■ **Data entries**
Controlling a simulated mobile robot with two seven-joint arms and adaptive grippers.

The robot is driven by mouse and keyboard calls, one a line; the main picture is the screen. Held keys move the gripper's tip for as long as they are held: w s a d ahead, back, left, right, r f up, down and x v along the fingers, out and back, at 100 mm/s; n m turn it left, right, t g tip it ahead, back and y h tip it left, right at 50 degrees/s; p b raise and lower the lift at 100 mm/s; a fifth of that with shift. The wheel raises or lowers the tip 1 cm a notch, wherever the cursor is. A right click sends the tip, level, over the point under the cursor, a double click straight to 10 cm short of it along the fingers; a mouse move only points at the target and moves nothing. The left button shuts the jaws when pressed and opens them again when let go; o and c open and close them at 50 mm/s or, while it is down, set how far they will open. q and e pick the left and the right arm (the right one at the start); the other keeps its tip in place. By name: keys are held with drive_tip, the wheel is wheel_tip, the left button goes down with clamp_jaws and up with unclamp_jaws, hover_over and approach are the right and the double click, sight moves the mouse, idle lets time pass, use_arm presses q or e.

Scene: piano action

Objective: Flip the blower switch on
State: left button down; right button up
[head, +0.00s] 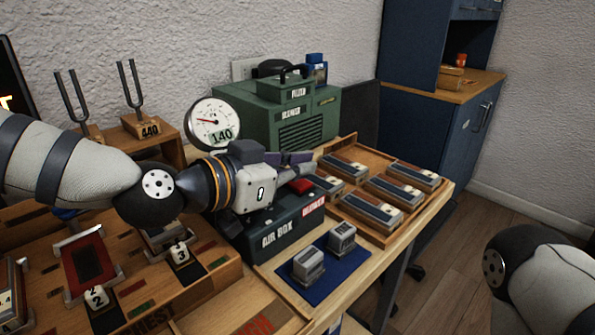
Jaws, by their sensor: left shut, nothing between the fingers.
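The dark air box (282,238) stands on the table, lettered AIR BOX on its front, with a red label (313,206) at its right end. A red switch (301,186) shows on its top, partly hidden by my left gripper. I cannot tell which way the switch is set. My left gripper (304,166) reaches in from the left over the box, shut and empty, its fingertips just above and behind the red switch. I cannot tell whether they touch it. The green blower unit (316,128) stands behind. My right arm shows at the lower right; its gripper is out of view.
A round gauge (212,122) reading 140 stands behind my left gripper. A wooden tray (356,226) with several blocks lies to the right. A blue mat (325,284) with two grey blocks lies in front. Tuning forks (131,88) stand at the back left.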

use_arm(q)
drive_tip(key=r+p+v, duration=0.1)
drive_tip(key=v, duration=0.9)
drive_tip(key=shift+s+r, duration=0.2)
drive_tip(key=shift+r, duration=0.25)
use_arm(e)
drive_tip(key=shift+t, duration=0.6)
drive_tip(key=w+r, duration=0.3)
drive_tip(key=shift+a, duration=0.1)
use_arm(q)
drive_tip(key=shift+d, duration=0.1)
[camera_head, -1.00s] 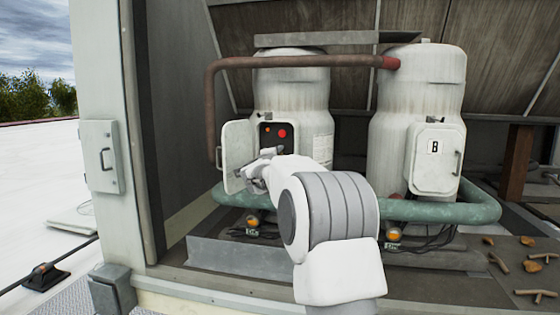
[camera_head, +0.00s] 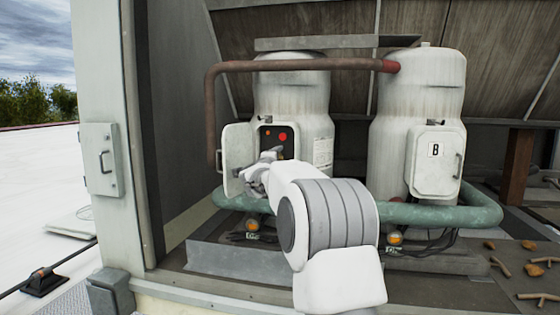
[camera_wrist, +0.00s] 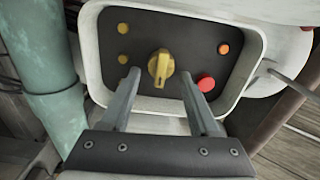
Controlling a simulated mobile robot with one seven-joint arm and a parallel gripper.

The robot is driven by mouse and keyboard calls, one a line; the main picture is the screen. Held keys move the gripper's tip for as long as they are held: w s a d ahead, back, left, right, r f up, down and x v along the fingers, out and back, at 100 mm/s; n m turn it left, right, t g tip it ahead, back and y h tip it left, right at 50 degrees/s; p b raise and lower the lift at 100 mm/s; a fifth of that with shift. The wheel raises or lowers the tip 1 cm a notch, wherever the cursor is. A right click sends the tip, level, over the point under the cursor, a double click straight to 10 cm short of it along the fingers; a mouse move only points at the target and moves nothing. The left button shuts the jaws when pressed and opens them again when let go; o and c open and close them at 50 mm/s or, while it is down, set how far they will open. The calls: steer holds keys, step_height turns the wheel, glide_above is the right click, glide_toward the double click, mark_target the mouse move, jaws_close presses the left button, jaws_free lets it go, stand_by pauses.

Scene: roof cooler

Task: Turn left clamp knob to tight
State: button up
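A yellow knob (camera_wrist: 161,68) sits on the dark panel (camera_wrist: 185,32) inside an open white box, in the wrist view. Two yellow discs are to its left, and an orange button and a red button are to its right. My gripper (camera_wrist: 160,72) is open, with one finger on each side of the knob in the picture. I cannot tell how far the fingertips are from the panel; no contact shows. In the head view my gripper (camera_head: 262,168) is in front of the left tank's box, and the arm hides the knob there.
The box's open door (camera_head: 238,158) stands just left of my gripper. A green pipe (camera_head: 440,213) runs low around both tanks, and a brown pipe (camera_head: 300,63) crosses above. The right tank has a closed box (camera_head: 435,160) marked B.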

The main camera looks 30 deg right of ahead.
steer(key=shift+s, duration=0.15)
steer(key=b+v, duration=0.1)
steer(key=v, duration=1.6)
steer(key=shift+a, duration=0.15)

■ **The request**
Repeat everything in the records precisely. Images are excluded from the copy.

■ **Task result**
Controlling a simulated mobile robot with two seven-joint arms and adaptive grippers.

The robot is driven by mouse and keyboard calls, one a line; the main picture is the screen. Held keys move the gripper's tip for as long as they are held: w s a d ahead, back, left, right, r f up, down and x v along the fingers, out and back, at 100 mm/s; n m turn it left, right, t g tip it ahead, back and y h tip it left, right at 50 degrees/s; p b raise and lower the lift at 100 mm/s; a fifth of that with shift. The wheel raises or lowers the tip 1 cm a notch, wherever the cursor is. A right click sends the tip, level, over the point under the cursor, a double click straight to 10 cm short of it along the fingers; a mouse move only points at the target and moves nothing. The left button shuts the jaws when pressed and opens them again when let go; o and c open and close them at 50 mm/s or, while it is down, set how far they will open. q and e pick the left and the right arm (the right one at the start); the other keeps its tip in place. By name: keys are held with drive_tip, the wheel is wheel_tip, the left button goes down with clamp_jaws and up with unclamp_jaws, hover_over and approach are the right and the double click, sight moves the mouse, idle lets time pass, use_arm presses q or e.

Scene: piano action

Objective: Flip the blower switch on
State: left button down; right button up
[head, +0.00s] 
Jaws, by their sensor: left shut, nothing between the fingers.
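The dark air box (282,238) stands on the table, lettered AIR BOX on its front, with a red label (313,206) at its right end. A red switch (301,186) shows on its top, partly hidden by my left gripper. I cannot tell which way the switch is set. My left gripper (304,166) reaches in from the left over the box, shut and empty, its fingertips just above and behind the red switch. I cannot tell whether they touch it. The green blower unit (316,128) stands behind. My right arm shows at the lower right; its gripper is out of view.
A round gauge (212,122) reading 140 stands behind my left gripper. A wooden tray (356,226) with several blocks lies to the right. A blue mat (325,284) with two grey blocks lies in front. Tuning forks (131,88) stand at the back left.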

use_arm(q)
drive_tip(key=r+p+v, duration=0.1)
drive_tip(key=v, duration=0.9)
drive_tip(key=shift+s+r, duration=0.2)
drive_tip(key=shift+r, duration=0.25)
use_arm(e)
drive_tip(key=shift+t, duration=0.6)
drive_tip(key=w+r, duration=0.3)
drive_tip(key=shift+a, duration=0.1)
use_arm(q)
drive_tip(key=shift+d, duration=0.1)
[camera_head, -1.00s] 
[camera_head, +0.00s] 
[camera_wrist, +0.00s] 
Controlling a simulated mobile robot with one seven-joint arm and a parallel gripper.

The robot is driven by mouse and keyboard calls, one a line; the main picture is the screen. Held keys move the gripper's tip for as long as they are held: w s a d ahead, back, left, right, r f up, down and x v along the fingers, out and back, at 100 mm/s; n m turn it left, right, t g tip it ahead, back and y h tip it left, right at 50 degrees/s; p b raise and lower the lift at 100 mm/s; a fifth of that with shift. The wheel raises or lowers the tip 1 cm a notch, wherever the cursor is. A right click sends the tip, level, over the point under the cursor, a double click straight to 10 cm short of it along the fingers; a mouse move only points at the target and moves nothing. The left button shuts the jaws when pressed and opens them again when let go; o and c open and close them at 50 mm/s or, while it is down, set how far they will open. The calls: steer holds keys, step_height turns the wheel, glide_above is the right click, glide_toward the double click, mark_target the mouse move, jaws_close presses the left button, jaws_free lets it go, stand_by pauses.

Scene: roof cooler

Task: Turn left clamp knob to tight
State: button up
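A yellow knob (camera_wrist: 161,68) sits on the dark panel (camera_wrist: 185,32) inside an open white box, in the wrist view. Two yellow discs are to its left, and an orange button and a red button are to its right. My gripper (camera_wrist: 160,72) is open, with one finger on each side of the knob in the picture. I cannot tell how far the fingertips are from the panel; no contact shows. In the head view my gripper (camera_head: 262,168) is in front of the left tank's box, and the arm hides the knob there.
The box's open door (camera_head: 238,158) stands just left of my gripper. A green pipe (camera_head: 440,213) runs low around both tanks, and a brown pipe (camera_head: 300,63) crosses above. The right tank has a closed box (camera_head: 435,160) marked B.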

The main camera looks 30 deg right of ahead.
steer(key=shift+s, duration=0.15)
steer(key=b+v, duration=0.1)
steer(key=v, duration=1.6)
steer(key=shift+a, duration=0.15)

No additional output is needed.